■ Data shown ■

---

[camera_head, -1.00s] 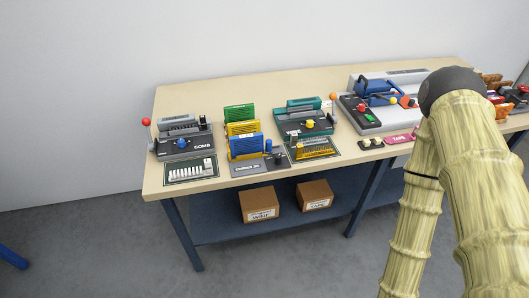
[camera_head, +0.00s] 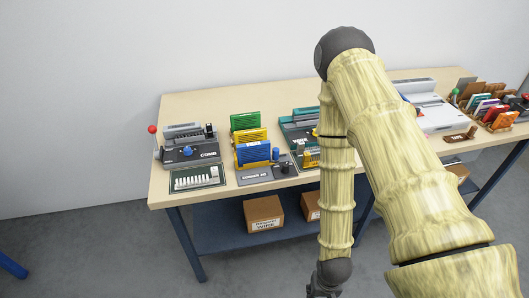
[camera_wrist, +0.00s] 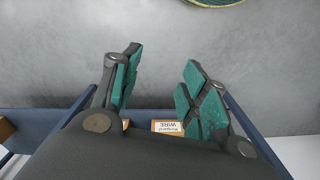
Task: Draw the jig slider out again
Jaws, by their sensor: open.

---

■ Request ■
Transcribe the full listing above exactly as it stands, minus the pictures.

■ Answer to the exercise ■
[camera_head, -1.00s] 
[camera_head, +0.00s] 
[camera_wrist, +0.00s] 
Task: Draw the jig slider out again
Jaws, by their sensor: open.

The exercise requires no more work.